Exercise prompt —
In the records below, find the line that contains "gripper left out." and the line that contains "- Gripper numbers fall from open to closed". Set down exactly those lines and every line between them, and nothing more.

Recorded robot tool calls

====

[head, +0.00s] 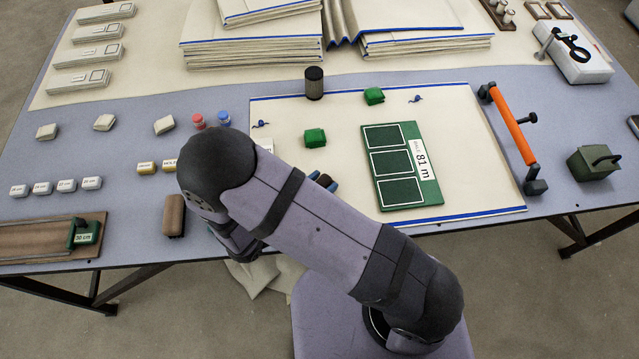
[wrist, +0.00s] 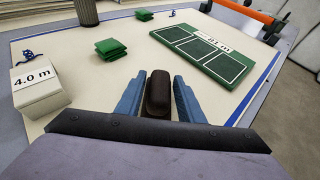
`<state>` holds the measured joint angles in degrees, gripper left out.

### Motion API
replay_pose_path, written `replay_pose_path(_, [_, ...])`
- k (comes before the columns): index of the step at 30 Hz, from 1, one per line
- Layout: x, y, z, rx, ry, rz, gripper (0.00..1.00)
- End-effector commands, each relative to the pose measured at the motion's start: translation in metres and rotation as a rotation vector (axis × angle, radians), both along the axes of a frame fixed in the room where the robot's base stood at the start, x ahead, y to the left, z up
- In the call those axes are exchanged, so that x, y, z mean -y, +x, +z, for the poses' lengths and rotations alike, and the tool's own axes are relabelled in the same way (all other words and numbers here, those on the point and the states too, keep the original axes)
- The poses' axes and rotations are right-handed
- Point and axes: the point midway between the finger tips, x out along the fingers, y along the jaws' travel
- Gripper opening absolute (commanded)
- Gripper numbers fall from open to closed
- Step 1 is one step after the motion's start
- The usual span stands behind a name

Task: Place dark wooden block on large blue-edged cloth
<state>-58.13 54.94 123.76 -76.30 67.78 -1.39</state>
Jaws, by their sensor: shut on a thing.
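My gripper (wrist: 158,98) is shut on a dark wooden block (wrist: 158,88), held between its blue fingers. The large blue-edged cloth (wrist: 90,82) lies flat below and ahead of the fingers in the wrist view. It also shows in the head view (head: 474,165), on the middle right of the table. In the head view my arm hides most of the gripper (head: 325,182), and only blue finger parts show, over the cloth's left part. I cannot tell whether the block touches the cloth.
On the cloth are a green panel (head: 385,192) marked 81 m, green folded pads (head: 314,138) (head: 374,96) and a dark cylinder (head: 314,83). A white block (wrist: 40,95) marked 4.0 m stands left of the gripper. A brown block (head: 173,215) lies left of my arm.

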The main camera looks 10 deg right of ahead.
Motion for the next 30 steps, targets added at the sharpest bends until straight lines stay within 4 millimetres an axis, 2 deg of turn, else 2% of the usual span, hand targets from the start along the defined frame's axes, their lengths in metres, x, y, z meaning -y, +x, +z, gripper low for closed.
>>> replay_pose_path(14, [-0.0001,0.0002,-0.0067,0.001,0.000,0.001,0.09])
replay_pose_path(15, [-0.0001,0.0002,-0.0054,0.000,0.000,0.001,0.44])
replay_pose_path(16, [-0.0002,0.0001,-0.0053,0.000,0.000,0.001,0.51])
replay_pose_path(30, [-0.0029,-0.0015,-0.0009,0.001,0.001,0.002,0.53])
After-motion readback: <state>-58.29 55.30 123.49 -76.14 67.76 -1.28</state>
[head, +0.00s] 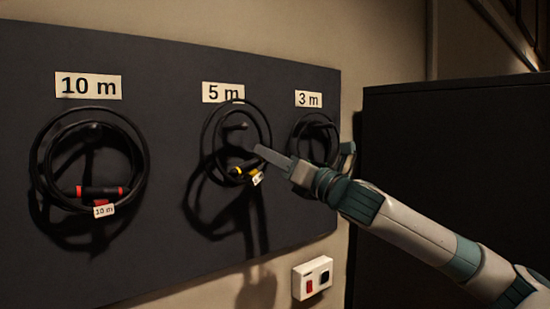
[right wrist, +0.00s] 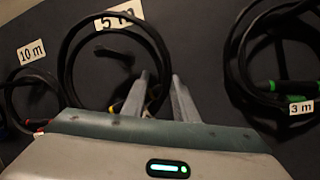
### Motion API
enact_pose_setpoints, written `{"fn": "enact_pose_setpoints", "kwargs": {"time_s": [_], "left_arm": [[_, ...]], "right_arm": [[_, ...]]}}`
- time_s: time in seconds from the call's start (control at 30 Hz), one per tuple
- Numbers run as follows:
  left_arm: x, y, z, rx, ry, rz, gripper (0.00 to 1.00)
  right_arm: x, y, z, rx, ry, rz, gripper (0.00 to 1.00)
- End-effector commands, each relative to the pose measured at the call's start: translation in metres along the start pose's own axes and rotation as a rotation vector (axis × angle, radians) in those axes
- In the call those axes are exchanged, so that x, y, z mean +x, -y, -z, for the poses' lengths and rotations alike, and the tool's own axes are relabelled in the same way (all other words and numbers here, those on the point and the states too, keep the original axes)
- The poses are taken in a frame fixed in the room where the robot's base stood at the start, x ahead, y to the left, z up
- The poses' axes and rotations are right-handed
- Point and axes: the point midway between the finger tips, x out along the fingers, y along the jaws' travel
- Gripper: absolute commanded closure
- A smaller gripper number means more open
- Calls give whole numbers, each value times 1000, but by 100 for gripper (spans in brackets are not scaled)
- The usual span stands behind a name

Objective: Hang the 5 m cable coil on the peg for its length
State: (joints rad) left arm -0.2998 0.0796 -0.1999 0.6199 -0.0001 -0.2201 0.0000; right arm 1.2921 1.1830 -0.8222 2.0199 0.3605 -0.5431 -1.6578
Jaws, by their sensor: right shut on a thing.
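The 5 m cable coil (head: 207,150) is a black loop with a yellow-marked connector and a small tag at its bottom. My right gripper (head: 259,151) is shut on its right side. The 5 m peg (head: 236,127) shows inside the loop under the "5 m" label (head: 223,92). The top of the loop is above the peg, with a gap between them. In the right wrist view the coil (right wrist: 66,62) also surrounds the peg (right wrist: 116,54). The coil's shadow falls well below it on the board. I cannot tell how far the peg passes through. My left gripper is out of view.
The 10 m coil (head: 37,165) with red connectors hangs at left, and the 3 m coil (head: 293,140) with green connectors hangs close to the right, partly behind my gripper. A white switch box (head: 312,277) is on the wall below. A dark cabinet (head: 450,150) stands at right.

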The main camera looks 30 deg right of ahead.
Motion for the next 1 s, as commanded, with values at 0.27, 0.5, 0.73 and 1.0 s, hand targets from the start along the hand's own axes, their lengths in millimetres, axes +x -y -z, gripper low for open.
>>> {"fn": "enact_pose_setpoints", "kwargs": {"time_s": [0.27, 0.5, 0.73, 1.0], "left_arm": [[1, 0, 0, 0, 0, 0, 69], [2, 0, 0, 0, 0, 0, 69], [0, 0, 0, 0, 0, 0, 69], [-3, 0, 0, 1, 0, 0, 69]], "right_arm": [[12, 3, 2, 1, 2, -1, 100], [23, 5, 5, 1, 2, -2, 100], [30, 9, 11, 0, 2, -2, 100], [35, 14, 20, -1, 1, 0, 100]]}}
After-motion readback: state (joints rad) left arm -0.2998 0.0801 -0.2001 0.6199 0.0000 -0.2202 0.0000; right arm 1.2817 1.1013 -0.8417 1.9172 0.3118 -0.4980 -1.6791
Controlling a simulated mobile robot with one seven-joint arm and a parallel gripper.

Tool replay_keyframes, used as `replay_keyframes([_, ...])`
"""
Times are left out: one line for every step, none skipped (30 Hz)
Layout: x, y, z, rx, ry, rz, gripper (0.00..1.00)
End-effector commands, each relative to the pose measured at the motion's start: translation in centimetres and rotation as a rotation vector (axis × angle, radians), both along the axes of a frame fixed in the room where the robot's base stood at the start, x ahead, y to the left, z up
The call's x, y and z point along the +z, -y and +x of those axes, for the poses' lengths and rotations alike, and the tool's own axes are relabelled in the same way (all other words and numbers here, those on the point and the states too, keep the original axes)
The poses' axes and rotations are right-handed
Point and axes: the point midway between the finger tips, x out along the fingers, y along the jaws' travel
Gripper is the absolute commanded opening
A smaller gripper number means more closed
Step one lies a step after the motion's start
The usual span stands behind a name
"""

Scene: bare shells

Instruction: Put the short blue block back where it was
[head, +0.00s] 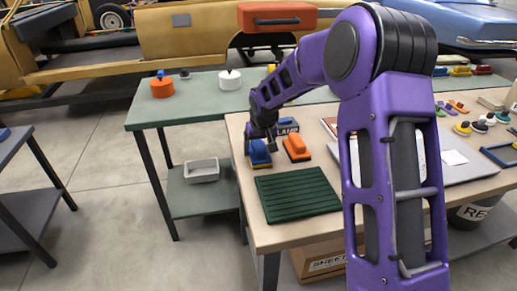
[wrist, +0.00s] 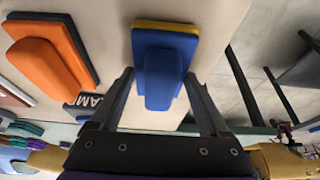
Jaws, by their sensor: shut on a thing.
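The short blue block (head: 260,152) has a wide blue body, a narrower raised grip and a thin yellow layer along its base. It is at the left end of the light worktable, left of an orange block (head: 297,146). My gripper (head: 262,136) is over it, with the fingers on either side of its raised grip. In the wrist view the blue block (wrist: 160,62) lies between the two fingertips (wrist: 160,78), and my gripper is shut on it. I cannot tell whether its base touches the tabletop.
The orange block on a dark base (wrist: 45,62) is close beside. A dark green ribbed mat (head: 297,193) lies in front. A partly hidden lettered item (head: 287,127) is behind. A green-topped bench (head: 185,113) carries orange and white round pots. The worktable's left edge is near.

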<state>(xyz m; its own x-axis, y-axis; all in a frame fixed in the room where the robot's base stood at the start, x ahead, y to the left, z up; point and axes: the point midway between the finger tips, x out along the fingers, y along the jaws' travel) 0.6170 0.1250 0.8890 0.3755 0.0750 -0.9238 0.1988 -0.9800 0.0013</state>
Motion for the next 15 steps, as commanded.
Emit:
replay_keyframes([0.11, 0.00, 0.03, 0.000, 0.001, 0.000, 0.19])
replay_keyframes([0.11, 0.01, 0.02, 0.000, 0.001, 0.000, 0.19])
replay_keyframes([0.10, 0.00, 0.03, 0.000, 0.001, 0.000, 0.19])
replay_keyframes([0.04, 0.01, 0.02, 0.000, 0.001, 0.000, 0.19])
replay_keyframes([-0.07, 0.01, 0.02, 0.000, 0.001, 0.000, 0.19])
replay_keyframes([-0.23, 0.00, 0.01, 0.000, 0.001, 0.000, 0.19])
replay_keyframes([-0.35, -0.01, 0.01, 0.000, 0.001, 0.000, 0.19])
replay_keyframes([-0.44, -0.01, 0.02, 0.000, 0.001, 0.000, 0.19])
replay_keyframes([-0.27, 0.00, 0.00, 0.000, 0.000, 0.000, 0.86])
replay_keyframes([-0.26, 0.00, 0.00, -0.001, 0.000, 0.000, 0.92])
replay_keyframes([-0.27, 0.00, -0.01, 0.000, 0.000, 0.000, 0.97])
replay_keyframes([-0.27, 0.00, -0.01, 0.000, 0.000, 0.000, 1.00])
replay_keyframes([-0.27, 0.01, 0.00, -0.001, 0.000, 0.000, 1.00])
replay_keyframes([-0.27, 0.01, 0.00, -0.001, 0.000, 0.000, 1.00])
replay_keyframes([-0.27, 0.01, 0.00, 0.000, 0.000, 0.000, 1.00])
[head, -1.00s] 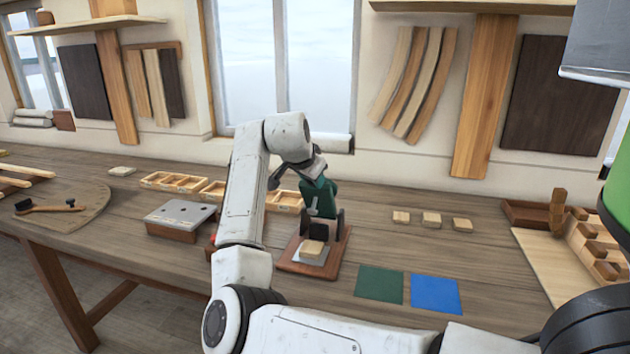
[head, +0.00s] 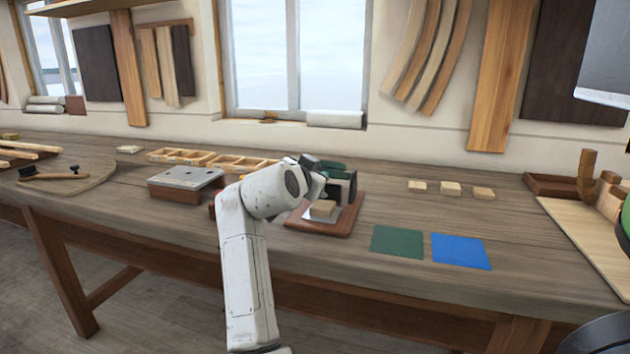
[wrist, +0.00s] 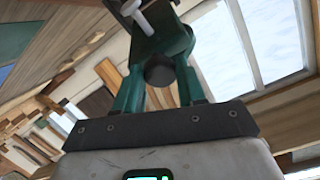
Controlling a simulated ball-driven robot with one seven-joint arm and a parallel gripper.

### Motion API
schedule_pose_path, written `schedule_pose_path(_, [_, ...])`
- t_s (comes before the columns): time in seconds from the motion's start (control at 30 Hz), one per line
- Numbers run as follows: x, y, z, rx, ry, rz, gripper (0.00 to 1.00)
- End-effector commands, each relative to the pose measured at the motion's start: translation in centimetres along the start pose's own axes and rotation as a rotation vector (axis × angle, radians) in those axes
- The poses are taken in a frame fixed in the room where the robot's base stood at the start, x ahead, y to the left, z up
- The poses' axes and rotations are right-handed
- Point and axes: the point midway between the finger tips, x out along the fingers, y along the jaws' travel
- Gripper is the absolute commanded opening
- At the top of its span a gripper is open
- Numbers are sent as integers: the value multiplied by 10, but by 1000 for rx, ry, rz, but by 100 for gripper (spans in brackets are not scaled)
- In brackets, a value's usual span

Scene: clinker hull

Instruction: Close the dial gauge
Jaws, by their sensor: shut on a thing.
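The dial gauge has a reddish-brown base (head: 338,222) in the middle of the bench in the head view. Its green arm (head: 333,166) is low and roughly level between dark side supports, partly hidden by my wrist. A small pale wooden block (head: 322,209) sits on the metal plate of the base, below the arm. My gripper (wrist: 160,72) is shut on the dial gauge's arm, at a dark round part between the fingers in the wrist view. The green gauge body (wrist: 170,35) and a pale rod show beyond it. Whether the arm touches the block is hidden.
A metal-topped block (head: 186,180) and a shallow divided wooden tray (head: 215,160) stand left of the gauge. A green square (head: 398,242) and a blue square (head: 461,251) lie to its right, with small wooden blocks (head: 450,188) behind. Bench between is clear.

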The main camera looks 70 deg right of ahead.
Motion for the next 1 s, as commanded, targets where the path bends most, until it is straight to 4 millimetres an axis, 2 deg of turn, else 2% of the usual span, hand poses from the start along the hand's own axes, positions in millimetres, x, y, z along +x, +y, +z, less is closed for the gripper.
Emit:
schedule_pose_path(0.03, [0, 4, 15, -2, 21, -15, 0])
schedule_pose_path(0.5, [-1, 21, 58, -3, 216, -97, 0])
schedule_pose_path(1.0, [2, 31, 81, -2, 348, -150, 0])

====

Expected answer —
`<state>` holds the measured joint angles in degrees, gripper left out.

### Motion API
replay_pose_path, written `replay_pose_path(_, [_, ...])`
- k (comes before the columns): index of the step at 30 Hz, from 1, one per line
- Layout: x, y, z, rx, ry, rz, gripper (0.00..1.00)
- End-effector commands, each relative to the pose measured at the motion's start: translation in metres and rotation as a rotation vector (axis × angle, radians), both along the axes of a frame fixed in the room where the robot's base stood at the start, x ahead, y to the left, z up
- In the call those axes are exchanged, so that x, y, z mean -y, +x, +z, for the poses' lengths and rotations alike, and the tool's own axes are relabelled in the same way (all other words and numbers here, those on the point and the states too, keep the original axes)
- The poses' axes and rotations are right-handed
- Point and axes: the point midway between the finger tips, x out along the fingers, y along the jaws' travel
- Gripper opening absolute (commanded)
- Gripper numbers fall from open to closed

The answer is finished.